Ao organizar os trabalhadores especializados no armazenamento e transporte de café no cais do porto do Rio, o Sindicato do Café visava a profissionalização da categoria e procurava tirar vantagens das leis trabalhistas prometidas pelo novo governo de Getulio Vargas. Apenas entre abril de 1931 e janeiro de 1936 foram cadastrados 1.832 sócios (todos homens), sendo aproximadamente 83% deles brasileiros, 15% portugueses e 2% de outras nacionalidades.
A maioria desses trabalhadores, como era tradicional no transporte de café no Rio de Janeiro, era composta por negros que provinham de áreas rurais do estado mas também de outros lugares do país, como Minas Gerais, Espírito Santo e Pernambuco. Essa presença negra pode ser notada de forma imediata nas fotografias tiradas em vários momentos da história do sindicato. Além disso, é possível perceber uma identidade e conexões étnicas que muitos desses trabalhadores desenvolveram a partir da memória relativamente recente da escravidão e de suas relações com o mundo do carnaval carioca.
Em 1940, o Sindicato aprovou seu primeiro estatuto.
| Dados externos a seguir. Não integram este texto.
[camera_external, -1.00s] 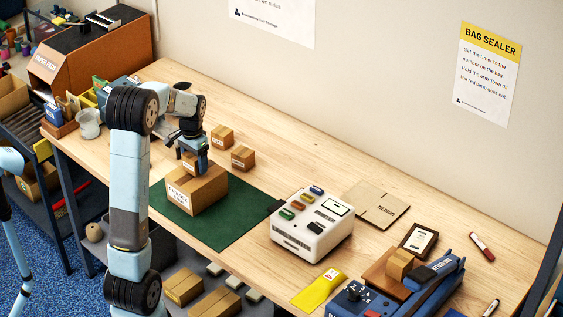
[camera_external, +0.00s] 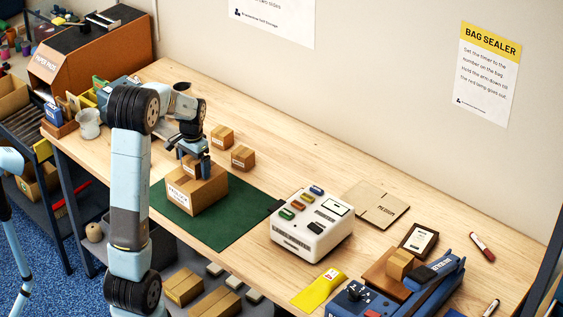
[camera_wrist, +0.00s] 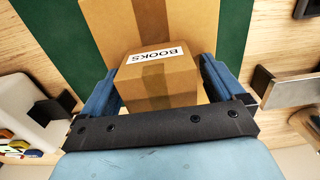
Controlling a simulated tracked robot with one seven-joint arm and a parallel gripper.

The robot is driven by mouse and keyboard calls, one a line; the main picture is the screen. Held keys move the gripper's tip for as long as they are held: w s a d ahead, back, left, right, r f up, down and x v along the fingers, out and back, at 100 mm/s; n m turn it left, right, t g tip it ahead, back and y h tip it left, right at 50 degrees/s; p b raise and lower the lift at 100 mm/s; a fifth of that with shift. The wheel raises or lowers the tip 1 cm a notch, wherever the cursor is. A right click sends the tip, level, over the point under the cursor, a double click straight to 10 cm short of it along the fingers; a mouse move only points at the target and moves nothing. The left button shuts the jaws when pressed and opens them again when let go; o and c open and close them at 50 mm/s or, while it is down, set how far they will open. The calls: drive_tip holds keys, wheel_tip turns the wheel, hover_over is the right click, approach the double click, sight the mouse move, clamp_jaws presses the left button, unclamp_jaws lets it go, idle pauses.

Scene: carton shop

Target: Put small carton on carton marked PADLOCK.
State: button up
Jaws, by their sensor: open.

Ele previa a prestação de assistência jurídica e financeira para os trabalhadores, a criação e manutenção de cursos de alfabetização, escolas, hospitais e ajuda para funerais, entre outros serviços. Também estabelecia regras rigorosas em relação à ética do trabalho, especialmente contra a conduta não-profissional, a falta de cumprimento das diretivas sindicais e as ausências injustificadas ao trabalho. Em 1947, a organização pôde finalmente adquirir uma sede própria no bairro de Gamboa, na Rua Silvino Montenegro 104. Composto de quatro andares o local foi solenemente inaugurado no dia Primeiro de Maio de 1950 pelo Presidente da República Eurico Gaspar Dutra.
Entre os anos 1950 e 1960, o Sindicato do Café incrementou seu poder político e econômico na região portuária, assim como no âmbito estadual e federal. A sede sindical era palco de grandes comemorações para celebrar os aniversários do Sindicato e as posses das novas diretorias. Nessas ocasiões era frequente a presença de personalidades do calibre do Governador da Guanabara, Carlos Lacerda, de representantes do Ministério do Trabalho e de políticos próximos ao Sindicato, como os deputados José Gomes Talarico e Tenório Cavalcanti. Os eventos eram geralmente acompanhados de missas celebradas nas Igrejas de Santo Antônio dos Pobres, de São Jorge (patrono do Sindicato) e da Candelária.
Em 1960, além da sede própria, o Sindicato dos Carregadores e Ensacadores de Café possuía um considerável patrimônio. Nessa época, eram notáveis as ligações do Sindicato com o Partido Trabalhista Brasileiro (PTB), especialmente com Luthero Vargas e José Gomes Talarico. Um testemunho da simpatia pela tradição varguista, pode ser visto na Revista do Sindicato que, em 1961, lembrava que Getúlio Vargas “possibilitou que o Trabalhador [do Café] ocupasse, positivamente lugares de destaque nos cenários econômico, jurídico e político [do país]”.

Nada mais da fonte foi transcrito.